>> start Data shown
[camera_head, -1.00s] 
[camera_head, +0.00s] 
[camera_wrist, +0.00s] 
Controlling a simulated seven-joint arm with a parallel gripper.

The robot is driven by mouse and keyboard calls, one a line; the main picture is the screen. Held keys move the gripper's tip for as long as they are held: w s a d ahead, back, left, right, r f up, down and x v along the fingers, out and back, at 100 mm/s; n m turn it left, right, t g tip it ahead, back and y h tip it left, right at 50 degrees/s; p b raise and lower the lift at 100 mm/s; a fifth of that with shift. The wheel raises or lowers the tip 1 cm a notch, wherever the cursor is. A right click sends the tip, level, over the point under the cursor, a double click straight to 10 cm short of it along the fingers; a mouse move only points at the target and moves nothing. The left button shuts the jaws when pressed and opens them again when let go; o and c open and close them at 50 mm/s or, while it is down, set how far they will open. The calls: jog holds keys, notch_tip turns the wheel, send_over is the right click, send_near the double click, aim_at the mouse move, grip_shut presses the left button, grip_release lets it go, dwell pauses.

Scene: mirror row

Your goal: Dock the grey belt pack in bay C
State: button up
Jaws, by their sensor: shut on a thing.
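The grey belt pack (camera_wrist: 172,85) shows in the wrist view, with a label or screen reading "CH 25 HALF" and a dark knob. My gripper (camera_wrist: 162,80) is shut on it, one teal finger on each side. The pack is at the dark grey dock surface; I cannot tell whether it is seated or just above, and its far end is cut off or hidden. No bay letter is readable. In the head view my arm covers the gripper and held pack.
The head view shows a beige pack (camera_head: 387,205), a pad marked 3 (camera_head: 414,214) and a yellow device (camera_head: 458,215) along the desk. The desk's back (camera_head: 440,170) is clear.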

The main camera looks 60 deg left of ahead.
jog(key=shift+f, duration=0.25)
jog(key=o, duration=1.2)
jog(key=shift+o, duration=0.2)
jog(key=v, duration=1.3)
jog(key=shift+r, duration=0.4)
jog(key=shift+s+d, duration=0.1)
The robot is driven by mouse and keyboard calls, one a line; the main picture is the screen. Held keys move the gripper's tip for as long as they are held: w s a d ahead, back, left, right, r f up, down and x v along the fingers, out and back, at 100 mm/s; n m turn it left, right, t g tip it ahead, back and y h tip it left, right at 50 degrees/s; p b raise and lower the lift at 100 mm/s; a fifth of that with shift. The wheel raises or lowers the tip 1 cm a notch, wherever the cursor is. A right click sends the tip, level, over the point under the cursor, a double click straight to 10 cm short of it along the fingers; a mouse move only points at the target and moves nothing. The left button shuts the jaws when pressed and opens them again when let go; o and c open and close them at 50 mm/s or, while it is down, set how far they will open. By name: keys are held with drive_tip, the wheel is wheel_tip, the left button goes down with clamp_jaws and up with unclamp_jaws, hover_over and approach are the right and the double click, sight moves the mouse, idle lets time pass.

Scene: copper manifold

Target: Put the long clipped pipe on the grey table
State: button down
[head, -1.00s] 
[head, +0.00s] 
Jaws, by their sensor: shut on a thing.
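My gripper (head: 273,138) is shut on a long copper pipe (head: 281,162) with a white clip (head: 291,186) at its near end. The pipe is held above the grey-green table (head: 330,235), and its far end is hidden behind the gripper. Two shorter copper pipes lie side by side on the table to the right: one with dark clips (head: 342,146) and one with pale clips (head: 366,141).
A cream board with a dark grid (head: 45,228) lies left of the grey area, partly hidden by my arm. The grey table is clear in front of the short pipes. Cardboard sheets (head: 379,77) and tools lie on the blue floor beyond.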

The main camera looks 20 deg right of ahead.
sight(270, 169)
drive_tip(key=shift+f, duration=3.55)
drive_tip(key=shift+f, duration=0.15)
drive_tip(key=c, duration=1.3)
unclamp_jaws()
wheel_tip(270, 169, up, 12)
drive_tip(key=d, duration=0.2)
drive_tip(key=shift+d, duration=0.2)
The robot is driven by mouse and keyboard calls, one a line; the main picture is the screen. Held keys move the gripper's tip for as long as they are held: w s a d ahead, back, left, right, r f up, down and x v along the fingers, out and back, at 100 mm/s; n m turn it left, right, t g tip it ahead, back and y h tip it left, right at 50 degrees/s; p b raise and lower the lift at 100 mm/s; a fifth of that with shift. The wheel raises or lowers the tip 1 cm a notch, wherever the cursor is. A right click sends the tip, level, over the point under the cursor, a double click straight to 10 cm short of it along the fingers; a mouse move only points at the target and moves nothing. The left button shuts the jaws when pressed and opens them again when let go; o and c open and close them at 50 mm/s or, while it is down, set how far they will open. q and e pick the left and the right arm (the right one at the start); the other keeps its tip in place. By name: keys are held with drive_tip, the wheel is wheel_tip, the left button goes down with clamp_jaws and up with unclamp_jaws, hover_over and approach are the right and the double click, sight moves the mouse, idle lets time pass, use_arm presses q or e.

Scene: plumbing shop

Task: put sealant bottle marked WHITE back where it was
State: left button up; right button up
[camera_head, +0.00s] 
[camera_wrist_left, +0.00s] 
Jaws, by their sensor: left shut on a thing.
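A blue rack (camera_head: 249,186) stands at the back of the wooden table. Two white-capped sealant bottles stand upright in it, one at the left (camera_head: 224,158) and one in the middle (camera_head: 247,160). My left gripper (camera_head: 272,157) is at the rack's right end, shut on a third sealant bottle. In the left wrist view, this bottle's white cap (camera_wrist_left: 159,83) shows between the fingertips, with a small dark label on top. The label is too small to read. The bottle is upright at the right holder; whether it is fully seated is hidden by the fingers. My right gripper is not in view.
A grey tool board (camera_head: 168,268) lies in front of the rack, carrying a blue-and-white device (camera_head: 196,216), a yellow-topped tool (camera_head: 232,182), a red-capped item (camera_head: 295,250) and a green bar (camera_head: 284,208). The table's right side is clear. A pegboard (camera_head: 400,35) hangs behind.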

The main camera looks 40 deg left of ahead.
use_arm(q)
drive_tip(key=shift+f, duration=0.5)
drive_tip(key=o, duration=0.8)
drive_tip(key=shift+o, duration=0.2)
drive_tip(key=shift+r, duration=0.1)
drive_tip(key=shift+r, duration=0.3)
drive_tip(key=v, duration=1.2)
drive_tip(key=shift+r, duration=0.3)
>> end Data shown
Your objective
On how many lines does the word "State" appear? Answer with only the number.

Result for this exercise
3